JOB: Extract the lines between the ones holding "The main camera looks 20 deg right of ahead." and "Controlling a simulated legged", inclusive, exactly as written and nothing more.

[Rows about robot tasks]

-- Begin --

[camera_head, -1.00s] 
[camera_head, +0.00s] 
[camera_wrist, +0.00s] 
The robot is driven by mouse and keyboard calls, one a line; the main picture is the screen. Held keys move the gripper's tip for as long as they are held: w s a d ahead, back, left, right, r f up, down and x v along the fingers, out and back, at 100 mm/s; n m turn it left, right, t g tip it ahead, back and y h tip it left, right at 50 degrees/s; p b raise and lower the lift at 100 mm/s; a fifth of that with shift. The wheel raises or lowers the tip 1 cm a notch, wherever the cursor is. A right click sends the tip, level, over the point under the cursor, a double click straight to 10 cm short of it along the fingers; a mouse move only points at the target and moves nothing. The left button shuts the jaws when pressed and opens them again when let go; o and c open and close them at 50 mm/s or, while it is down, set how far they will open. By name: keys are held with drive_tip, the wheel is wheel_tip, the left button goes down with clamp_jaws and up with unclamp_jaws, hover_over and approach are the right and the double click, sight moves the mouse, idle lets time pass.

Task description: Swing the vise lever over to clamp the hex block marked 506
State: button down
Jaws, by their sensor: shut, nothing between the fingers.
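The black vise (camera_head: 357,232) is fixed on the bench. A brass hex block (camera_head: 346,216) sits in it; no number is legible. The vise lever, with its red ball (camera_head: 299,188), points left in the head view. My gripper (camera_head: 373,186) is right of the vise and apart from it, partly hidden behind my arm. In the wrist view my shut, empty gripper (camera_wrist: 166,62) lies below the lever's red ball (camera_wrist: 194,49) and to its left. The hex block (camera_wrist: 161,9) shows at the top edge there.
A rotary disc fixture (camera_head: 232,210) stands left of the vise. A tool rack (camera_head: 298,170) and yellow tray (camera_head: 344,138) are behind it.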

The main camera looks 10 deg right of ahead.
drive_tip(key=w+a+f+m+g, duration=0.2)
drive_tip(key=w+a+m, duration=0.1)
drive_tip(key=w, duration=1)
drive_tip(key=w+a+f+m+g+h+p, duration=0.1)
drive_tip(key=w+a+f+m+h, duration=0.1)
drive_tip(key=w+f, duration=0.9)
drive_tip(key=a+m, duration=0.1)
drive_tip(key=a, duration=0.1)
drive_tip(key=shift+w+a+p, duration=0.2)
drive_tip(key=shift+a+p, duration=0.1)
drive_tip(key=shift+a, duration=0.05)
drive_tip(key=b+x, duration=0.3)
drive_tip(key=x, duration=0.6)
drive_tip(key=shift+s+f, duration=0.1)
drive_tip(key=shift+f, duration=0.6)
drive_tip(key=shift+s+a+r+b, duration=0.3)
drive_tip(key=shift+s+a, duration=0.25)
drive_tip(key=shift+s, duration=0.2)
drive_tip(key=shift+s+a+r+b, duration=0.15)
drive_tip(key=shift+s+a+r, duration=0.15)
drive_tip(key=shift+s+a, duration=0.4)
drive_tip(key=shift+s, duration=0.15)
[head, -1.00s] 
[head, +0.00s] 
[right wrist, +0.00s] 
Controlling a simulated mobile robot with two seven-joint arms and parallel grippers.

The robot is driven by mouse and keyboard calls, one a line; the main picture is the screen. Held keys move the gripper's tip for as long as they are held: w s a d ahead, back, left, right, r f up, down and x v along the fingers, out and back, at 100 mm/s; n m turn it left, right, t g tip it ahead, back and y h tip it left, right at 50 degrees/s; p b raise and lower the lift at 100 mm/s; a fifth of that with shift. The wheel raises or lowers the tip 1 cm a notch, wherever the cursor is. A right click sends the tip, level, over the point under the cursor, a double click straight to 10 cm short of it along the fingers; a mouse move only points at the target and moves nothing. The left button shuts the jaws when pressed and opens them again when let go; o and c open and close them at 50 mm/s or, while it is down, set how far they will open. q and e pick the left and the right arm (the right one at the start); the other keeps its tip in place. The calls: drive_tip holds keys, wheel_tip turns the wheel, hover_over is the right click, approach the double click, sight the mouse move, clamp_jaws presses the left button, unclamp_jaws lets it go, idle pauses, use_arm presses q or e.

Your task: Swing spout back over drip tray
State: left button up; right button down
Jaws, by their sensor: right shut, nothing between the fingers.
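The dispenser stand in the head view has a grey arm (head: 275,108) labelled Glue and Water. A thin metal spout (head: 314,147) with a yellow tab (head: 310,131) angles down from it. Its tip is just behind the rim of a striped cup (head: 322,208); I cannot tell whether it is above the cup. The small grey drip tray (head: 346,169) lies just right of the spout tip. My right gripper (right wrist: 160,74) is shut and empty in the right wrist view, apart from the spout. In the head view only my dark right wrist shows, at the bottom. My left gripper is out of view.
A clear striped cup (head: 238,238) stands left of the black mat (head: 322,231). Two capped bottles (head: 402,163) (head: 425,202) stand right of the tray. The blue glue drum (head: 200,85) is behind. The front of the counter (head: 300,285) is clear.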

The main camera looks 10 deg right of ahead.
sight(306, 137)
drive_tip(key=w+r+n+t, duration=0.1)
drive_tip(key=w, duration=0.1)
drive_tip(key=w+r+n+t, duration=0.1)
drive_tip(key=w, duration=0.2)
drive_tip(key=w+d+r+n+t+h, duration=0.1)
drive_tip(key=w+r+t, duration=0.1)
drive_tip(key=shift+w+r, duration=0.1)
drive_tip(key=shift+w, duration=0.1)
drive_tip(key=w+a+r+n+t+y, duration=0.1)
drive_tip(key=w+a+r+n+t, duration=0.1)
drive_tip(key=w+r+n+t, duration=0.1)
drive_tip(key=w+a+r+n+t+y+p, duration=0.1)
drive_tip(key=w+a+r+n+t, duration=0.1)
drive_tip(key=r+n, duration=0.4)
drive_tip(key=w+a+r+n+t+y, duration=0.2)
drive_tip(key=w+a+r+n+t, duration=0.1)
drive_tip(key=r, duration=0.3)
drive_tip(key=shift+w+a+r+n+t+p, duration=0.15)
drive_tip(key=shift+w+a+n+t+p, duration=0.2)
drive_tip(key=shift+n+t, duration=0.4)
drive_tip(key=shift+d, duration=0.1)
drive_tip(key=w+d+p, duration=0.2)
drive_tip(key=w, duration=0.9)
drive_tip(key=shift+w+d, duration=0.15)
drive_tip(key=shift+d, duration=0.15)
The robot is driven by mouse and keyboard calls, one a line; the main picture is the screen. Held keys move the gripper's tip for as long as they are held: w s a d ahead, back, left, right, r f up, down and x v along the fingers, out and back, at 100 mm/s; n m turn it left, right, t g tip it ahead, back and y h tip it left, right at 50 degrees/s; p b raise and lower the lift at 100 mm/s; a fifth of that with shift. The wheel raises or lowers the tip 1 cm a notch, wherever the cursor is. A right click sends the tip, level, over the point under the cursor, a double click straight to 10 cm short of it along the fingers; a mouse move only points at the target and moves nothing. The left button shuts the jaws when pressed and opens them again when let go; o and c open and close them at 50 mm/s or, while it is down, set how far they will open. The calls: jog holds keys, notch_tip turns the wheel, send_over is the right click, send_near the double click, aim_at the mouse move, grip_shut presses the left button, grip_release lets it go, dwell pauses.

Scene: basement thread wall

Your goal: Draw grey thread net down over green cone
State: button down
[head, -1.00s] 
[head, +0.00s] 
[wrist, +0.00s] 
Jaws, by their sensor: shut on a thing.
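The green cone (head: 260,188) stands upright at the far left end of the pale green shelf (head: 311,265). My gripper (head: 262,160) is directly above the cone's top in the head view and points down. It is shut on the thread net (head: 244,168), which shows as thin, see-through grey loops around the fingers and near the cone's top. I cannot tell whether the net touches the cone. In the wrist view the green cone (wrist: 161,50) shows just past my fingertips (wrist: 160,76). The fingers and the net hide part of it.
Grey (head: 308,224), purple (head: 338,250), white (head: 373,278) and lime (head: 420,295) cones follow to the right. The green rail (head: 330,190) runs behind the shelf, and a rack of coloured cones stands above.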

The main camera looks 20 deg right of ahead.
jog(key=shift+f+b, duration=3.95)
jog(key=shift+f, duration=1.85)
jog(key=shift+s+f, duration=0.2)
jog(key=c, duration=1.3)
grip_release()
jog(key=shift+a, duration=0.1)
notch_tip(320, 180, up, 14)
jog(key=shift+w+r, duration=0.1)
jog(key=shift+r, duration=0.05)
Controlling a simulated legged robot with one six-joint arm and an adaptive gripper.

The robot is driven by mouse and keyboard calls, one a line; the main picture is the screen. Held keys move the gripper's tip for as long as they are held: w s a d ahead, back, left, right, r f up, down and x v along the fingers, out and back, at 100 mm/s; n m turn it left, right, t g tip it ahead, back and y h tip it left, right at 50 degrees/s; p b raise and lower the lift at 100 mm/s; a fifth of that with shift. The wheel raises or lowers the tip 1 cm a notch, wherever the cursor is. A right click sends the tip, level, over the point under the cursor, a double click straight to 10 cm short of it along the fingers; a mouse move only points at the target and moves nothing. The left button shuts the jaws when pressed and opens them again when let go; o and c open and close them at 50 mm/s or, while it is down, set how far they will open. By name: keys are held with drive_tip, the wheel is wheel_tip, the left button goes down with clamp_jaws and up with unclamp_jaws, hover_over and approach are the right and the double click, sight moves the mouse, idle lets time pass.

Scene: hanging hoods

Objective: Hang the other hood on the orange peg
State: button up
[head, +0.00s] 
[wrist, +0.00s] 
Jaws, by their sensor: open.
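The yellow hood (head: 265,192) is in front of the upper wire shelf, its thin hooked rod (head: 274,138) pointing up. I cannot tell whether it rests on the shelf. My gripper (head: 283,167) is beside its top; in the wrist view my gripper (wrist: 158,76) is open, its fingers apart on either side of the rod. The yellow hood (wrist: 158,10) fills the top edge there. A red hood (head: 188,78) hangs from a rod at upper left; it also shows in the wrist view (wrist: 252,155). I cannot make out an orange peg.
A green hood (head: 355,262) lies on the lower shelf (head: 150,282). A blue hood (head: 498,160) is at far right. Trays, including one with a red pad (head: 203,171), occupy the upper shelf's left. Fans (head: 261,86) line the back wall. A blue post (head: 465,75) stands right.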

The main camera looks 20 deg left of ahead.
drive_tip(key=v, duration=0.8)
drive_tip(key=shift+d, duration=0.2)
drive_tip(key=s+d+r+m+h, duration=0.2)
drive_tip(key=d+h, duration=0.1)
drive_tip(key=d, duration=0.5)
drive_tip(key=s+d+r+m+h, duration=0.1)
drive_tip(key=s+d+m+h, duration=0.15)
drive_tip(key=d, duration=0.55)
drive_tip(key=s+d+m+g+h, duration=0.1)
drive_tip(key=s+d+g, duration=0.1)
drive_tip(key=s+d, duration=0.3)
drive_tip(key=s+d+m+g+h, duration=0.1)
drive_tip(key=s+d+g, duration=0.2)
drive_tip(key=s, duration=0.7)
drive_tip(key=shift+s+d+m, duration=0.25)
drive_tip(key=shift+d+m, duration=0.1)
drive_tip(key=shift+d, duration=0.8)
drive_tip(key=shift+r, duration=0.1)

-- End --

FINAL RESULT:
The main camera looks 20 deg right of ahead.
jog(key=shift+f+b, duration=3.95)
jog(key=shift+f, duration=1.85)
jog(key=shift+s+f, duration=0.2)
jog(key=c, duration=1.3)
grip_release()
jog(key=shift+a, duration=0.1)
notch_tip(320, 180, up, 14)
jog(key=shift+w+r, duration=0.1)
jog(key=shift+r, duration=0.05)
Controlling a simulated legged robot with one six-joint arm and an adaptive gripper.

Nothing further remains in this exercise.